(It's better to create than destroy what's unnecessary)

Tuesday, March 20, 2007

Or the Evening Redness in the West


I am blown away by Cormac McCarthy's writing. Blood Meridian was the first book, i read by him. The novel mainly takes place in 1840s in south-of-Texas and south western united states where the scalp trade was thriving. It is a novel about journey set in an unforgiving terrain which haunts and overwhelms the travelers who are out to kill and claim material possessions, lucre. But it is also, a novel set in a biblical space where questions about the nature of Man and his propensity to violence and questions about Nature itself haunts the murderers who are out to move out West in their contractual obligations to kill as many native Indians as possible.

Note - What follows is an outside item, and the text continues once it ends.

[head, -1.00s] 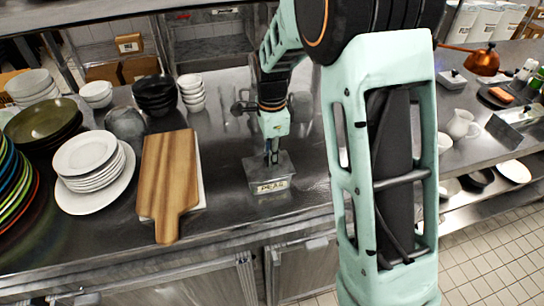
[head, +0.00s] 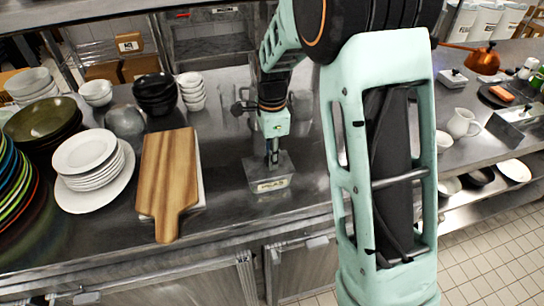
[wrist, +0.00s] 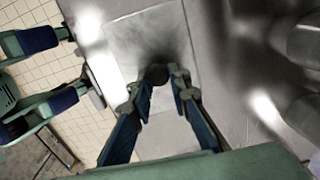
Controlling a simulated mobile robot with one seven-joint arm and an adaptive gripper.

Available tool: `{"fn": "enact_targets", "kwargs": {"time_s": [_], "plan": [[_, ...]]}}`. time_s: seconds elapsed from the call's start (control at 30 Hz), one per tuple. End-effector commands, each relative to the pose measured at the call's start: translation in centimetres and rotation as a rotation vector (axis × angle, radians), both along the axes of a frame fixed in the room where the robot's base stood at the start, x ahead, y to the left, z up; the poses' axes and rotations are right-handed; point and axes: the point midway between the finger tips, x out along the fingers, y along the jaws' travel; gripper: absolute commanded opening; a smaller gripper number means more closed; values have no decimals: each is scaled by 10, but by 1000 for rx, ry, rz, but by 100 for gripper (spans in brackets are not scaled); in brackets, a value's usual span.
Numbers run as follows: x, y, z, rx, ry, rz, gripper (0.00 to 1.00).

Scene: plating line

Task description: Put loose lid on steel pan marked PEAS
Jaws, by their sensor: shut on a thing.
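The steel pan (head: 270,184) stands on the steel counter with a pale label on its front; the lettering is too blurred to read now. A flat grey lid (head: 284,162) lies over the pan's top, level as far as I can tell. In the wrist view the lid (wrist: 126,42) spreads out under my fingers. My gripper (head: 272,161) points straight down at the lid's middle. In the wrist view my gripper (wrist: 159,84) is shut on the lid's dark knob (wrist: 157,74). Whether the lid touches the rim all round is hidden.
A wooden board (head: 168,180) and stacked white plates (head: 88,160) stand to the left. Clear glasses (head: 230,100) stand behind the pan. Another steel pan (head: 510,128) is on the right counter. The counter close around the pan is clear.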

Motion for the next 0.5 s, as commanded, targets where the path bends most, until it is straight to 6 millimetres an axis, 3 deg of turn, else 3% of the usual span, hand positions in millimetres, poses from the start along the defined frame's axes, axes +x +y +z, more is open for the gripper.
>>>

"Is it? Where is yesterday? Where is Glanton and Brown and where is the priest? He leaned closer. Where is Shelby, whom you left to the mercies of Elias in the desert, and where is Tate whom you abandoned in the mountains? Where are the ladies, ah the fair and tender ladies with whom you danced at the governor's ball when you were a hero anointed with the blood of the enemies of the republic you'd elected to defend? And where is the fiddler and where the dance?
...I tell you this. As war becomes dishonored and its nobility called into question those honorable men who recognize the sanctity of blood will become excluded from the dance, which is the warrior's right, and thereby will the dance become a false dance and the dancers false dancers. And yet there will be one there always who is a true dancer and can you guess who that might be?
...Only that man who has offered up himself entire to the blood of war, who has been to the floor of the pit and seen horror in the round and learned at last that it speaks to his inmost heart, only that man can dance."